Using a tool called a “connection circle,” the group learned that restorative practices are meant to empower those who have been harmed, by means of supported face-to-face meetings with those who have harmed them. The connection circle also includes everyone who has been affected by an incident.

Key to the success of the connection circle, is everyone speaking their truth with “I” statements, listening with an open heart, and keeping confidential what is disclosed in the circle. A special speaking “stick” or object, allows the person holding the object the space to speak their truth, without interruption. The object is passed around the circle so that every voice is heard.

Witzel told the group an inspiring story of how restorative practices can lead to community healing.

The father of a boy who was seriously injured by another boy met with the so-called “bully” and his mother. Initially intent on punishment and restitution, through the connection circle, the father learned that the boy had been struggling without a father present in his home, that his mother worked many jobs, and that he was left to watch wrestling for hours alone. When he tried a wrestling move on the playground, he broke the neck of his classmate. The father of the injured boy volunteered to direct the other boy’s energy on his football team.

Witzel said Waldorf schools, which put an emphasis on acknowledging the inherent worth of every child, tend to grasp the healing powers of the connection circle faster than other schools.

The goal is to have these healthy communications tools in place well before any incident rises to the level of “bullying.”

The 5 R’s of Restorative Practices
Beverly B. Title, Ph.D. – Longmont Community Justice Partnership

Respect is the key ingredient that holds the container for all Restorative Practices, and it is what keeps the process safe.

For Restorative Practices to be effective, personal responsibility must be taken. Everyone needs to accept responsibility for his or her own behavior and this begins with the offender.

The restorative approach is to repair the harm that was done to the fullest extent possible, recognizing that harm may extend beyond anyone’s capacity for repair. It is through taking responsibility for one’s own behavior and making repair that persons may regain or strengthen their self-respect.

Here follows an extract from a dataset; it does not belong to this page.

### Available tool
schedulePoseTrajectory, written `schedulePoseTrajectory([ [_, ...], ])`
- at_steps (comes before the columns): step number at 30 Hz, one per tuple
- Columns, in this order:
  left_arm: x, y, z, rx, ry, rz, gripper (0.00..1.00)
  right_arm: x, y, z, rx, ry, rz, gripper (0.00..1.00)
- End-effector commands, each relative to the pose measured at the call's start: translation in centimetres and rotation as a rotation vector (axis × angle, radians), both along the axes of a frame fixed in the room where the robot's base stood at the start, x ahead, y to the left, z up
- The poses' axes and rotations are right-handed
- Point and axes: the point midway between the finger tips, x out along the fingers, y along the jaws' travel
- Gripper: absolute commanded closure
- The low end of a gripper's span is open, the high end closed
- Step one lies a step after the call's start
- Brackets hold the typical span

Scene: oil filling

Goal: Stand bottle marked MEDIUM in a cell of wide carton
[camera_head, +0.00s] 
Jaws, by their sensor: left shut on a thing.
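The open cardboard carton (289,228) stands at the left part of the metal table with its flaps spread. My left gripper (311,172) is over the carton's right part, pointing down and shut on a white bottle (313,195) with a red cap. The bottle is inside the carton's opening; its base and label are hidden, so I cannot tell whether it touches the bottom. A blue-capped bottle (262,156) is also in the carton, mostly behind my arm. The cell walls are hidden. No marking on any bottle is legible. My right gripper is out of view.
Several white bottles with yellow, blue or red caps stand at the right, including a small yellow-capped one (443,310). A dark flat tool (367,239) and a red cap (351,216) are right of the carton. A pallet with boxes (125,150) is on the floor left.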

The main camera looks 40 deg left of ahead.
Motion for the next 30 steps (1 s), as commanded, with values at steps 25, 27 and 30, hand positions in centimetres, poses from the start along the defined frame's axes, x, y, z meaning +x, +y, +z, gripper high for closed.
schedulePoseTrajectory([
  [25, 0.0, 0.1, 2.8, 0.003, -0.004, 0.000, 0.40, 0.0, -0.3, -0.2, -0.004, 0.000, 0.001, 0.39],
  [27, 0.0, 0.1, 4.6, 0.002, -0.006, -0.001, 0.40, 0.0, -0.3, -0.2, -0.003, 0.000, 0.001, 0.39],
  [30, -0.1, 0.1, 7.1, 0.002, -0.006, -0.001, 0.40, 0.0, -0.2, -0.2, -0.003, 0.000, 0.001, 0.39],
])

Relationships may be mended through the willingness to be accountable for one’s actions and to make repair of harms done. Restorative practices recognize that when a harm occurs, individuals and communities have been violated.

For the restorative process to be complete, the offender and any others who may have felt alienated, must be accepted back into the community. This reintegration process is the final step in achieving wholeness.